Large transport aircraft. Xi’an Aircraft Industry Group (XAC) is respon­sible for the R&D and manufacture of the transport aircraft, which is projected to enter service in 2016 and will have a maximum take-off weight of 200 tons. According to Ukrainian media reports, China’s development of large military transport aircraft is backed by Ukrainian technical assistance. The Antonov Design Bureau has offered two proposals for modifying either the An-70 or the Il-76. Ukraine’s FED Corporation has proposed to upgrade the Il-76, and hoped to set up a joint venture in China to carry out research, development, and assembly of the new transport aircraft.16

Aircraft engine programs. Though China does not possess the ability to design, develop, and manufacture large civil aircraft engines, it is increasingly active in manufacturing military engines. The WS-9, WS-10 and WS-13 are the best representatives of such engines made by China.
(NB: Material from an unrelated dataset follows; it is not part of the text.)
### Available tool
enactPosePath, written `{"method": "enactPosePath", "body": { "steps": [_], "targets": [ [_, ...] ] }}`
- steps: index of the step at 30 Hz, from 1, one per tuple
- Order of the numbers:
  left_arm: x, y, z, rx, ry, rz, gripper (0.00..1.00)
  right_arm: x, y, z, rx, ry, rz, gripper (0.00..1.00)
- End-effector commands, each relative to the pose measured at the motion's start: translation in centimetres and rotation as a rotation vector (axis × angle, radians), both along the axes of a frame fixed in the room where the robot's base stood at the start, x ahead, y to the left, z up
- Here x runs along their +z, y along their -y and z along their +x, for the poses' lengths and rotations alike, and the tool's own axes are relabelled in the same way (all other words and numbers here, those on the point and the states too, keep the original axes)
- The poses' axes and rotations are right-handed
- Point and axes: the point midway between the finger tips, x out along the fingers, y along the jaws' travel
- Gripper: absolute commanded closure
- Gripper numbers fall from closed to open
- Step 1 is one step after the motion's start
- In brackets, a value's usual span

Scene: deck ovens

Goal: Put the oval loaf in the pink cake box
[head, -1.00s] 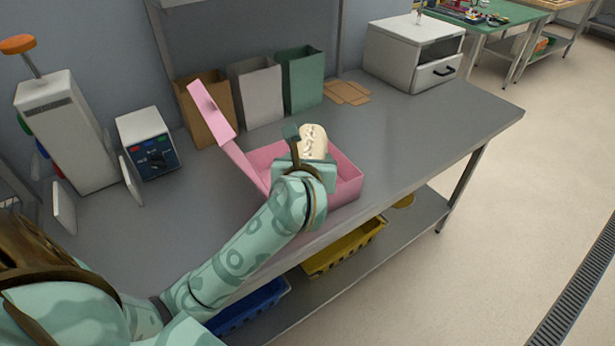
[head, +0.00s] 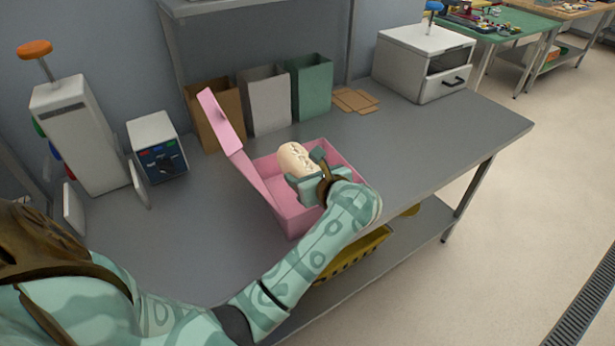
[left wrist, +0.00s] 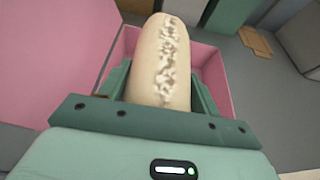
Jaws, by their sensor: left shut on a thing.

The WS-9, a copy of the 1960s-vintage Rolls-Royce Spey afterburning turbofan engine, is one of a few aircraft engines made in China that originated from Western technologies. The engine is used in the JH-7. The WS-10 is a copy of the Russian AL-31, and has been installed in the J-10 and the J-11B since 2009. During test flights, PLAAF test pilots reported abnormal engine vibrations, and thus, for a while, the PLAAF refused to accept new deliveries of the aircraft. The JF-17 fighter aircraft, devel­oped jointly by China and Pakistan, uses Russian RD-93 engines. China has long drawn upon Russian engine technology, but now, to lessen its dependency, it is pursuing a Chinese derivative of the RD-93 under the designation of WS-13. Though China has a certain degree of military engine manufacturing capability, Chinese-made engines in general, compared with similar types of engines made by Western countries, have short overhaul intervals and are slow in acceleration to maximum power following rapid throttle application. This indicates that there is still a significant technical lag in China’s engine development capabilities.